Recent decades also saw additional major transformations in marine-linked industries. The shipping sector is particularly notable in this respect, with advances in sustainable fuels making long-distance ocean transport far cleaner than previously.

In parallel, energy companies are finally tapping the potential of the Oceans’ innate power. After decades of large-scale investment, offshore wind farms now occupy an important place in the global clean electricity mix.

The aquatic food industry adopted sustainable and climate-smart practices. The supply chain and consumption patterns fostered responsible consumption, improved diets and minimized loss and waste. The industry has sustainably increased its production to feed a population of 10 billion.

While our Oceans still face many challenges, the risk of them becoming a tipping point for catastrophic climate change has receded significantly.


A community’s fight for resilience: Saving Sri Lanka’s vulnerable marine ecosystems

As part of a new series to support the Ocean Breakthroughs, the UN Climate Change High-Level Champions and the Edges of Earth expedition explore how a community is adapting to and combating the impacts of climate change in the capital of Sri Lanka. The Edges of Earth team had the opportunity to spend two weeks living alongside Hafsa Jamel (pictured), learning about their work supporting local nature-based solutions that aim to mitigate climate challenges in their home country.

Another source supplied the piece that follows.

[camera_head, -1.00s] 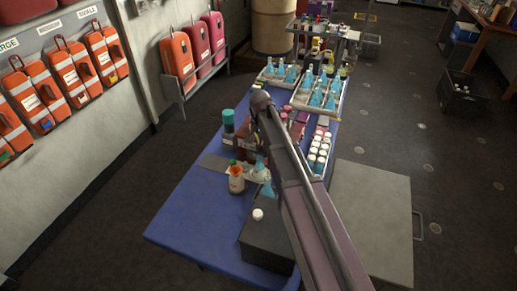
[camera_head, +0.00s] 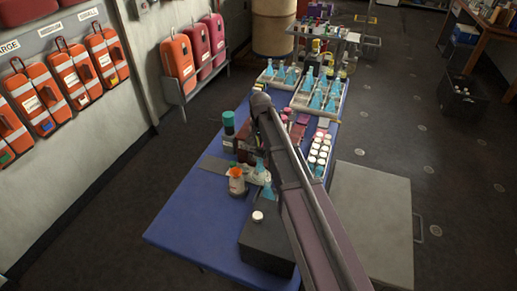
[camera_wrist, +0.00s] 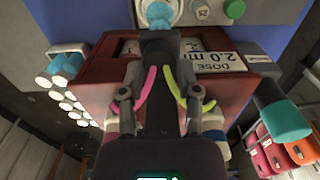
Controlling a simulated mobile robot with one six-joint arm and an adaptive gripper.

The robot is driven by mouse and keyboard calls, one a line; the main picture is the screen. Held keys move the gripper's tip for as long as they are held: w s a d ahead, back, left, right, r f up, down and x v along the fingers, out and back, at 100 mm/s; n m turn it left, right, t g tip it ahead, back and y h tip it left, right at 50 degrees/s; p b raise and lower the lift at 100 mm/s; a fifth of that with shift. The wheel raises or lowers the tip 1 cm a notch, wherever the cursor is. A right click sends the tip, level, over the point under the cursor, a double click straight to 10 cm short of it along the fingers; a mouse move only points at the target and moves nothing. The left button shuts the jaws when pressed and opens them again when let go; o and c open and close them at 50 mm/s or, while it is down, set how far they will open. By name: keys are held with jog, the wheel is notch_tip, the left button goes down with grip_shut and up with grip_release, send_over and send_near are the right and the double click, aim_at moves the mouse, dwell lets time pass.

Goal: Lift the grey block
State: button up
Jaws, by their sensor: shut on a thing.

A global coalition forging coral reef resilience

In April 2024, NOAA and ICRI scientists confirmed the fourth global coral bleaching event, highlighting the escalating impacts of climate change on coral reefs. This has spurred initiatives like the Coral Reef Breakthrough and the Global Fund for Coral Reefs to enhance protection, double effective conservation areas, and mobilize significant funding for restoration efforts.


Join the Race

The global campaign to rally leadership and support from businesses, cities, regions, investors for a healthy, resilient, zero carbon recovery.

How to take action
  • Strengthen NDCs to explicitly include coastal and marine nature-based solutions to adaptation and mitigation, by 2025.
  • Adopt science-based plans for climate-smart Marine Protection Areas, and guarantee at least 40% implementation by 2040.
  • Introduce robust coastal protection measures against the risk of populations becoming displaced and implement policies to address the needs of those already displaced.
  • Develop science based sustainable use of ocean resources, ensuring increased resilience to the impacts of climate change by 2030.
  • All major seafood companies to unilaterally ban overfishing and all seafood buyers and retailers to work collectively to eliminate illegal or unregulated fishing from the seafood supply chain, by 2021.
  • Dedicate significant capital investment and R&D to scale up the supply of sustainable ocean-based renewable energy production, by 2025.
  • All major retailers and consumer goods companies to commit to eradicating single-use plastic packaging and to taking meaningful steps to prevent plastic and other pollutants entering the ocean.
  • Support the design and creation of effective market mechanisms to aid the financing of blue carbon ecosystem projects.
  • Help finance the large-scale deployment, based on ecological and economical analysis, of offshore power projects and tidal power facilities, including targeted investments to promote new innovative technologies in both these sectors.
  • Identify and back technology innovators with early-stage, high-potential solutions for reducing the carbon footprint of the shipping industry.
  • Support research into, and the development and demonstration of, resilient and cost-effective solutions for the promotion and protection of blue carbon ecosystems.
  • Develop technological and design innovations to make large-scale tidal energy efficient, environmentally sustainable, and economically viable.
  • Support efforts in the fishing industry to develop sustainable liquid biofuels, while also helping it to resolve the challenge of ‘black carbon’.
  • Work with governments to include the explicit recognition of oceans as a common good of humanity in the preamble of the High Seas Treaty by 2021.
  • Look for way to support conservation groups and others that are working to reduce ocean pollution and/or to protect and restore vulnerable coastal ecosystems.
  • Send a strong demand signal to governments and industry concerning support for restored ocean and coastal habitats by integrating these into leisure and recreational activities.